Rotina é exigente, mas benefícios superam, dizem mães
Para Maria Carolina Mello Porto, mãe de cinco filhos, uma família numerosa traz uma série de desafios práticos (no cuidado diários com as crianças), financeiros e emocionais. Mas nada disso, segundo ela, supera os benefícios de ter muitos filhos.
“Os maiores desafios são da própria rotina exigente, da casa e das crianças, mas se comparado à graça que é ter eles, à alegria, ao sorriso no rosto deles no final do dia, ao carinho que eles têm, à alma de criança mesmo, que é a gratidão em relação a tudo e qualquer coisa… Mesmo com pouca coisa, eles ficam super gratos, felizes e satisfeitos. Isso é muito maior do que qualquer cansaço e rotina exigente”, diz ela.
Renata Silveira Colle do Amaral compartilha da mesma opinião. Ela tem oito filhos – os dois últimos são gêmeos, que nasceram três dias após a entrevista concedida à Gazeta do Povo.
“Tudo que você tem que fazer com um, tem que fazer com todos. Então aqui em casa são seis banhos, todos eles para alimentar, cortar as unhas, escovar os dentes… Tem toda essa logística, e nem sempre há rede de apoio para ajudar. Aqui, no nosso caso, somos só nós”, conta. “Tem dias que sentimos o desgaste, mas isso faz parte da realidade de uma família grande. A gente tem que estar preparado para isso, e com o tempo, conforme eles forem crescendo, a tendência é acalmar”, diz Renata.
Estranhamento existe, e às vezes vem dos próprios parentes
Para as fontes ouvidas pela reportagem, não há necessariamente um preconceito com quem tem filhos em número acima da média, mas sim uma espécie de estranhamento – e isso por vezes vem dos próprios parentes.

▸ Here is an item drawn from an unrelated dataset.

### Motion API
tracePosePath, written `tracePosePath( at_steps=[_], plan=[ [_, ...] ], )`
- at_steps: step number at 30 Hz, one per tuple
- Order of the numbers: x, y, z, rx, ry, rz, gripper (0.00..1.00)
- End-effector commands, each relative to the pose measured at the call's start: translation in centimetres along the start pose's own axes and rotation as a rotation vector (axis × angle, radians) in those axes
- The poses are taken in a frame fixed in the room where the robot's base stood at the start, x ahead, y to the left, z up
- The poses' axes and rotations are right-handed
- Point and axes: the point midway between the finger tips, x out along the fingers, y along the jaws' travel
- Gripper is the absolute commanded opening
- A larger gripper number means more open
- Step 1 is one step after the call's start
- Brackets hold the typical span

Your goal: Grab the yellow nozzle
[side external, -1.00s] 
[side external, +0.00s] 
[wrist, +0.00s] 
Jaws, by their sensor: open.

“Nossa geração foi criada para mudar a realidade de antigamente, quando havia essa maior abertura à vida. E aí veio toda essa mudança na sociedade, e as pessoas decidiram não ter mais tantos filhos. Então hoje não é comum uma família grande e há um certo estranhamento”, diz Renata.
Já para Gleice, psicóloga, o “desconforto social” em ver uma família numerosa pode ter relação com um incômodo inconsciente em relação às expectativas de realização pessoal. “Esse desconforto muitas vezes denuncia, lá no fundo da consciência, que talvez tudo o que se construiu sob o aspecto financeiro e profissional não seja necessariamente o que vai trazer felicidade. Muitas vezes a pessoa conquistou tudo e ainda se sente infeliz ou sozinho, com um vazio existencial”, explica.

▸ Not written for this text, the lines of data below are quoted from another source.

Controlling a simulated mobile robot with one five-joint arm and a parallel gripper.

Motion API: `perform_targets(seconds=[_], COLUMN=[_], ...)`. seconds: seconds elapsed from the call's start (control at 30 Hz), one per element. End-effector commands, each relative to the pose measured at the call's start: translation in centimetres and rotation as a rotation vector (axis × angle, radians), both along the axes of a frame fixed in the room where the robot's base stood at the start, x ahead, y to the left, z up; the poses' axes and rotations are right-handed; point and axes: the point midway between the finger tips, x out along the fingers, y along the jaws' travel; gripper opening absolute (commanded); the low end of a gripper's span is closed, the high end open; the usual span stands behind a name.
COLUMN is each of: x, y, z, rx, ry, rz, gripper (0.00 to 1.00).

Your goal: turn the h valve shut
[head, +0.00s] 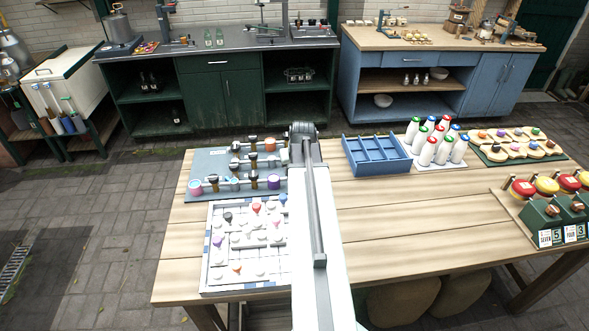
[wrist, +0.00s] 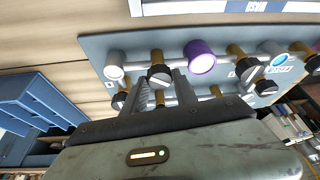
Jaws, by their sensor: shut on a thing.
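The valve board (head: 212,162) is a grey-blue plate with pipes, brass stems and black knobs, at the left of the table. It also shows in the wrist view (wrist: 95,45). My gripper (wrist: 164,84) is over the board, with its two fingers closed about a black valve knob with a pale bar (wrist: 159,76). The small letter labels are too blurred to read. In the head view my arm hides the gripper and the held knob.
Other knobs (wrist: 240,68) stand close to the right of my gripper. A blue divided tray (head: 376,157) and several bottles (head: 428,152) stand to the right. The table's middle (head: 420,205) is clear.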

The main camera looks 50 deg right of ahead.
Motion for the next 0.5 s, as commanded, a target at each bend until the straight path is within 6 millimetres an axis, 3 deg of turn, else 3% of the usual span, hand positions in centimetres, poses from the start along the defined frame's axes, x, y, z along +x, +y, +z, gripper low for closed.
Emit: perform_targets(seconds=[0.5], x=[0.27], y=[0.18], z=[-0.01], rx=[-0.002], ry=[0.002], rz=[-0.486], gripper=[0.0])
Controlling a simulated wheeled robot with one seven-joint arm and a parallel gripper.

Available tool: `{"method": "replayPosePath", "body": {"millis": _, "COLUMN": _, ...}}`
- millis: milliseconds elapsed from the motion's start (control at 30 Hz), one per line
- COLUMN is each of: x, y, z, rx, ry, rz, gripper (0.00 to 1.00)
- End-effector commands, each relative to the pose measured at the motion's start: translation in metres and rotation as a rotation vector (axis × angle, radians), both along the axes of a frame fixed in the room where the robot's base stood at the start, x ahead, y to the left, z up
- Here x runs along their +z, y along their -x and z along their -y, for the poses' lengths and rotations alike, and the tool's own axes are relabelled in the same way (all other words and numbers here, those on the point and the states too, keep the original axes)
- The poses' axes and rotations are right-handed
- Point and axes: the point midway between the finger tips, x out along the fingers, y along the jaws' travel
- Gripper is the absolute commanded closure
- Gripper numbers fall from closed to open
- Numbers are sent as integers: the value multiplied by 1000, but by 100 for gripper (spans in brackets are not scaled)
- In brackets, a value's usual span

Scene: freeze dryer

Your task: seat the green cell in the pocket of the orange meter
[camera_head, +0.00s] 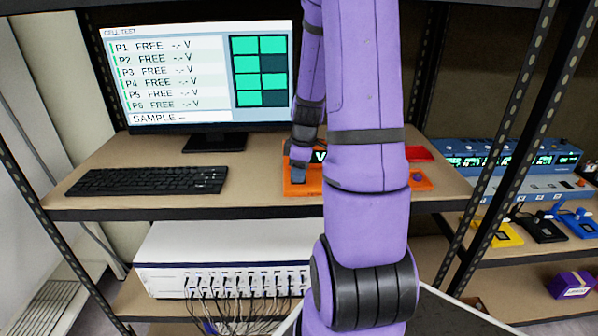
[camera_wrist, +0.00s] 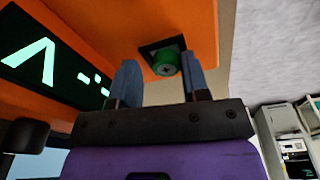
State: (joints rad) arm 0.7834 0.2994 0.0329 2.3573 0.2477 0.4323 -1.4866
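The orange meter (camera_head: 295,188) stands on the desk, partly hidden behind my arm in the head view. In the wrist view its orange body (camera_wrist: 190,22) fills the top, with a lit display (camera_wrist: 45,62) at the left. The green cell (camera_wrist: 166,66) shows its round end at the dark square pocket (camera_wrist: 150,48). It appears to stand in the pocket, but its depth is hard to tell. My gripper (camera_wrist: 160,72) has its two blue fingers spread on either side of the cell, with a gap visible on the left. In the head view the cell is hidden.
A monitor (camera_head: 200,75) and a black keyboard (camera_head: 148,181) are left of the meter. A red object (camera_head: 419,153) lies to its right. Blue instruments (camera_head: 510,155) and small yellow, black and blue devices are on the right shelves.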

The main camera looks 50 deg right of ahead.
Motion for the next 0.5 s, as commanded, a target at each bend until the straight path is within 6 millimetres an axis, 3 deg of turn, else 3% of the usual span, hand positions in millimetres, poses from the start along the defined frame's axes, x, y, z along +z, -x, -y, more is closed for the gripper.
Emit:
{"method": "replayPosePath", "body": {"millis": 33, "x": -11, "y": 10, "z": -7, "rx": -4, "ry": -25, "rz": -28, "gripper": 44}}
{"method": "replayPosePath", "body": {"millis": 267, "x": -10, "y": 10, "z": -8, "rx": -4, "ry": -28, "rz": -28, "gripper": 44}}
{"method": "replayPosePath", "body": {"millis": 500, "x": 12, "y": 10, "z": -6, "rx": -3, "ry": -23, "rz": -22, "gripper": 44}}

Fé e espiritualidade são determinantes, relatam famílias
Apesar dos desafios, famílias que decidiram dedicar-se à criação de um grande número de filhos classificam o resultado como extremamente gratificante. Além disso, tanto Renata quanto Maria Carolina, que são cristãs, apontam o fator espiritual como determinante para lidar com a jornada.
“Sempre comento com meu marido que não tem um dia que a gente não olhe para as crianças e para a nossa família com muita gratidão, agradecendo muito a Deus. Se a gente olhasse para isso alguns anos atrás, teria desespero e o sentimento de que não daríamos conta. Mas Deus, a cada ano e a cada filho, vai nos surpreendendo e nos ajudando a viver e a dar conta de cada demanda – seja ela financeira, física ou emocional”, afirma.
De forma semelhante, Renata – que tem filhos de zero a 12 anos – relata que a gratidão pela família que formou junto com o marido supera os momentos desafiadores.
“Eles estão brincando aqui na sala, a gente está olhando para eles e eu não consigo mensurar a gratidão que eu tenho a Deus por Ele ter nos dado cada um. Ver uma filha que está quase entrando na adolescência, a docilidade das pequenininhas, o menino que já é um homenzinho… Sempre dizemos que nem nos nossos melhores sonhos a gente podia sonhar com a família que Deus nos deu”, afirma.